### Given exercise
Tally all lines containing the word "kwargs". Give the number alone.

### Material

== == ==

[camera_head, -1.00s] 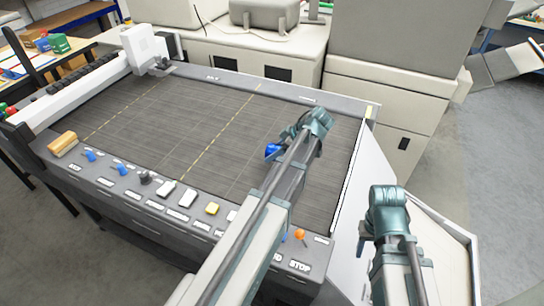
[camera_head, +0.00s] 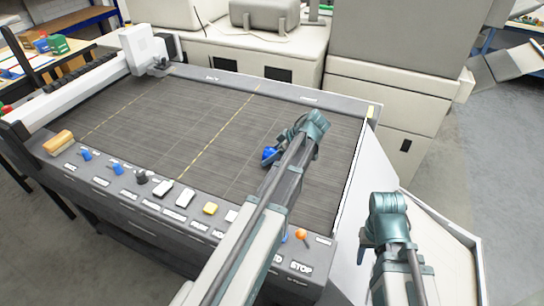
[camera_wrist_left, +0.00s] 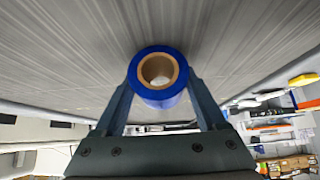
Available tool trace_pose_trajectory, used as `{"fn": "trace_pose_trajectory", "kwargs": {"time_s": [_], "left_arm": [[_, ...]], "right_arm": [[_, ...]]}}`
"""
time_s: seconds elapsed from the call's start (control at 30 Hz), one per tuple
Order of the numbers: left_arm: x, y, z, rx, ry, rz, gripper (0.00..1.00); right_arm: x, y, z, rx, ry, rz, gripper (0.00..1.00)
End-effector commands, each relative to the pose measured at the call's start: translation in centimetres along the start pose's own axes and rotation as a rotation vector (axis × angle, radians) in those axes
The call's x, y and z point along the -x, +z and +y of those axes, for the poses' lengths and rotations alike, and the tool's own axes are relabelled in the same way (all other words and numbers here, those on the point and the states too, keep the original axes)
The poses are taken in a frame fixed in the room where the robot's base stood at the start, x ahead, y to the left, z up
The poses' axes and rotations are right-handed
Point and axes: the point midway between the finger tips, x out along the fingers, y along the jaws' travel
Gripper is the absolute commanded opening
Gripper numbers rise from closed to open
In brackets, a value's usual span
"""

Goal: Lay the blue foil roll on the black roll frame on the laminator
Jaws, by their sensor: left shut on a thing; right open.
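The blue foil roll (camera_head: 269,154) is mostly hidden by my left arm in the head view. In the left wrist view the blue roll (camera_wrist_left: 158,97) shows end-on with its brown cardboard core, between the two fingers. My left gripper (camera_head: 272,160) is shut on it, over the right half of the laminator's dark ribbed bed (camera_head: 215,125). I cannot tell the height above the bed. Black roller-like parts (camera_head: 75,74) lie along the laminator's white beam at the left; I cannot tell whether they belong to the roll frame. My right gripper (camera_head: 374,252) is open, right of the laminator.
The laminator's front panel carries blue knobs (camera_head: 117,168), white and yellow buttons, an orange knob (camera_head: 301,234) and a wooden block (camera_head: 58,142). Large beige cabinets (camera_head: 390,95) stand behind. Grey floor is free at the far right.

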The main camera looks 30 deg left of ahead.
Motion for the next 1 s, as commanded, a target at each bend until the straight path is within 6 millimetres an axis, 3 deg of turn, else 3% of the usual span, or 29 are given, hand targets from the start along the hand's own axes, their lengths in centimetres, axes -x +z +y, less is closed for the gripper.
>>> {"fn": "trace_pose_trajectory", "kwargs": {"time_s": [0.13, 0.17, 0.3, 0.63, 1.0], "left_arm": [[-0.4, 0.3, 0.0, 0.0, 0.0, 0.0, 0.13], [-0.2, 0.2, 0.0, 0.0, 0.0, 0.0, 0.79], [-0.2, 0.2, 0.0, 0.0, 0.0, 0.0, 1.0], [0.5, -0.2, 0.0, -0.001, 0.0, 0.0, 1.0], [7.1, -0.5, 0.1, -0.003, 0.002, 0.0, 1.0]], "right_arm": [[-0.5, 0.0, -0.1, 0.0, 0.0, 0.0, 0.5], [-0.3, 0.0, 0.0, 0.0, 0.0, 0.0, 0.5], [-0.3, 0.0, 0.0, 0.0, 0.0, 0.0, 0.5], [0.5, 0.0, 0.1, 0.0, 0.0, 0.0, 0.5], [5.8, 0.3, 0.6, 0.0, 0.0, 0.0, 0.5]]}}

== == ==

### Final result
2